Majority Wants To Treat Pot Like Alcohol
Careful whom you trust to interpret poll results. A national poll was released on April 20 which showed that a majority of Americans supports legalizing and regulating marijuana like alcohol — but you’d never know that from the headlines and coverage that ensued.
The headlines about the Associated Press/CNBC poll (PDF) on marijuana legalization read “Most In U.S. Against Legalizing Pot,” but when Huffington Post reporter Ryan Grim looked closer at the results, he found a different story.
Forty-four percent of respondents said “the regulations on marijuana [should] be the same as those for alcohol.” And another 12 percent said marijuana regulations should be “less strict,” meaning a full 56 percent support changing marijuana policy — perhaps the highest number ever recorded in favor of legalization.

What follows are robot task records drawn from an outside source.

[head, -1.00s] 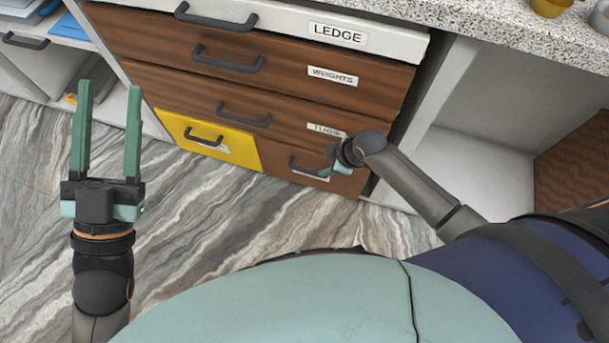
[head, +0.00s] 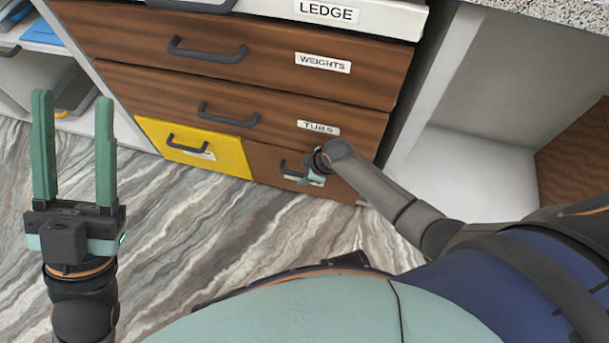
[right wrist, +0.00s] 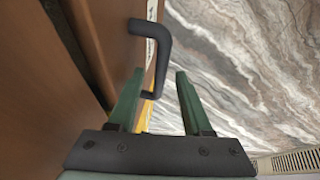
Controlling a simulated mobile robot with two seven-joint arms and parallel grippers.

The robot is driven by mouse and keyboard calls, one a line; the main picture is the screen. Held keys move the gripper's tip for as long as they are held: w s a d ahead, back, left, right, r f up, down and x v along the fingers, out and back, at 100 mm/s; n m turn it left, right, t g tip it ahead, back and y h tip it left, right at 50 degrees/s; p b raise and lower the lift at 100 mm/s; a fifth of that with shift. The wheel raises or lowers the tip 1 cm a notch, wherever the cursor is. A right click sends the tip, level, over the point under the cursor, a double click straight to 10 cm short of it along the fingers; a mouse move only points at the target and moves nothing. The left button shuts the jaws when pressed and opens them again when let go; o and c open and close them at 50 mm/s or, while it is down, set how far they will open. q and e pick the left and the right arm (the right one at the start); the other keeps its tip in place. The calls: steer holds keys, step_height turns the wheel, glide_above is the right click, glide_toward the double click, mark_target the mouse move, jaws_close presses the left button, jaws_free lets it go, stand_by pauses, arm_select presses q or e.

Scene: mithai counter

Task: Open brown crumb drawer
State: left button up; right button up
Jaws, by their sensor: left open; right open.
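The brown crumb drawer (head: 265,158) is the small brown front at the bottom, right of the yellow drawer. It looks shut, and its label is mostly covered by my right gripper. Its dark bar handle (head: 288,170) shows in part beside my right gripper (head: 311,180). In the right wrist view a dark handle (right wrist: 151,52) stands off a brown front, its near end between the open fingers of my right gripper (right wrist: 157,100). I cannot tell if they touch. My left gripper (head: 74,145) is open and empty at the left, over the floor.
The yellow drawer (head: 195,148) sits directly left. Above are the brown TUBS drawer (head: 270,115), the WEIGHTS drawer (head: 250,55) and the white LEDGE front (head: 375,18). An empty white cubby (head: 475,165) opens at right. The marbled floor (head: 190,230) in front is clear.

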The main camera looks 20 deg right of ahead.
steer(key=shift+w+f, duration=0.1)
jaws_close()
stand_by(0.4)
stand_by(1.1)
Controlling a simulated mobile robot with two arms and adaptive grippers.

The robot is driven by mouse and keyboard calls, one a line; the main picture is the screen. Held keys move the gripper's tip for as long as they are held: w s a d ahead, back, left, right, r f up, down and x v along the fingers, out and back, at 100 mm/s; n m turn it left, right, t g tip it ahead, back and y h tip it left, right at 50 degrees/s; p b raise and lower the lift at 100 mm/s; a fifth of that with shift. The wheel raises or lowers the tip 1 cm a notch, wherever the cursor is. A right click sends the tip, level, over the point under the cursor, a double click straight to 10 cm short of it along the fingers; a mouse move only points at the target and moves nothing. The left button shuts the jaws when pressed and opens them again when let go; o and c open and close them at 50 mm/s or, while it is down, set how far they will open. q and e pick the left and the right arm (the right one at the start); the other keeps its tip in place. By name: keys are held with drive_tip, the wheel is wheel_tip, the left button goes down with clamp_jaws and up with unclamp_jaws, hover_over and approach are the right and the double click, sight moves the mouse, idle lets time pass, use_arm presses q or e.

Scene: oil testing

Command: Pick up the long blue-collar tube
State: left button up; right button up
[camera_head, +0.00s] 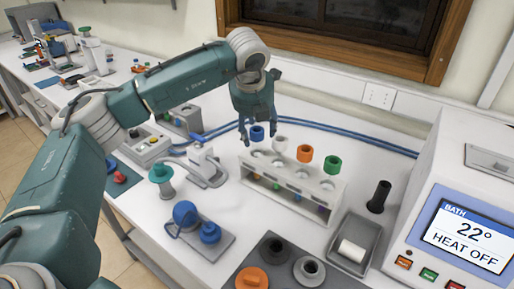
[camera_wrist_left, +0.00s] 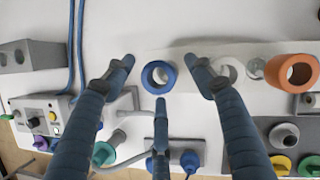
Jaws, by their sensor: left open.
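The blue-collar tube (camera_head: 257,133) stands upright at the left end of a white rack (camera_head: 290,189), with white, orange and green collars to its right. In the left wrist view the blue collar (camera_wrist_left: 158,76) shows from above as an open ring. My left gripper (camera_head: 257,124) is open, pointing down over this tube. In the wrist view its fingers (camera_wrist_left: 160,82) spread on both sides of the collar, with a third finger below it; I see no contact. The lower part of the tube is hidden by the rack. My right gripper is not in view.
The white (camera_head: 281,144), orange (camera_head: 304,153) and green (camera_head: 332,163) collars stand close by in the rack. A bath unit (camera_head: 450,190) is at the right, with a black cylinder (camera_head: 379,197) before it. Blue hoses (camera_head: 340,137) run behind the rack.

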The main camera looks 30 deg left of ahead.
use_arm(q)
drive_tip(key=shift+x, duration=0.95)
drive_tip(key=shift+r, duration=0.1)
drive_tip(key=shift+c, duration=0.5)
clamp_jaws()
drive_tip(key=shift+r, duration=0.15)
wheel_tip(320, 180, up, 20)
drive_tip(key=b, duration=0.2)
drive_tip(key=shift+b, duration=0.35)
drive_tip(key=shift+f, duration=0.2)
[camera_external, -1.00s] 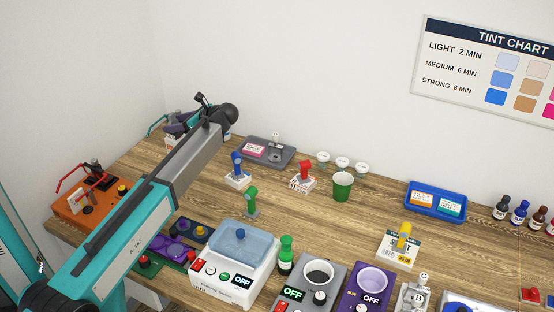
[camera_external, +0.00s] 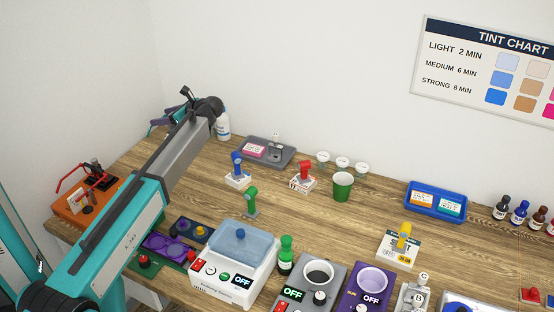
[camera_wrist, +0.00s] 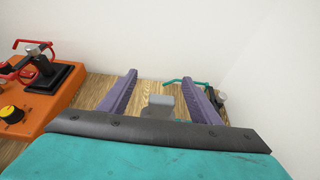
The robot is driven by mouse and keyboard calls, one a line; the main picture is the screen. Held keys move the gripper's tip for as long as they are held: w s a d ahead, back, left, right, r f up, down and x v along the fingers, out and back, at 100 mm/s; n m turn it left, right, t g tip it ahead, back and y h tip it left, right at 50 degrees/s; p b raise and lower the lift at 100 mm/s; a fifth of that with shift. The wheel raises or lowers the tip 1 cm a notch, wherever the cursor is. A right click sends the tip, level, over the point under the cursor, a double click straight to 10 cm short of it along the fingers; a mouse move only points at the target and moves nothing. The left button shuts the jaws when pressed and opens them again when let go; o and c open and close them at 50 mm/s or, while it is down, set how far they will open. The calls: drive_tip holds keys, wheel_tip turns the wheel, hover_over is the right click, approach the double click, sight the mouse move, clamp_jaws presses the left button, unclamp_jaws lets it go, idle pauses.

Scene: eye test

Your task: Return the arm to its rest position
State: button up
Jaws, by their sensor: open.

Kind of odd, wouldn’t you say? The results of a nationwide poll, in a tidal shift of public opinion, show that a substantial majority — 56 percent of Americans — support either the same or looser restrictions on marijuana than on alcohol, which is, of course, already legal (except in certain “dry counties” in the Deep South).
But somehow, that gets reported in the national press as “Most In U.S. Against Legalizing Pot”? It’s no wonder the potheads get a little paranoid sometimes.
“Interesting results, indeed, and it’s too bad this bit got buried in most coverage of this week’s marijuana polls,” Tom Angell of Law Enforcement Against Prohibition (LEAP) told me.
The poll of 1,000 Americans was taken by polling firm GfK Roper for CNBC’s “Marijuana & Money” report. The margin of error was 4.3 percentage points.
By a 2-1 margin, respondents said that if pot were legal, they would favor allowing the government to tax sales of cannabis.
A CBS News poll, also released April 20, showed 55 percent of voters on the American West Coast favor legalizing marijuana.
And a new SurveyUSA poll has the California cannabis legalization initiative up 56-42, with support strongest among those 18 to 34. Voters older than 65 oppose it 54-39; unfortunately, they are also the most likely to vote in the upcoming midterm election.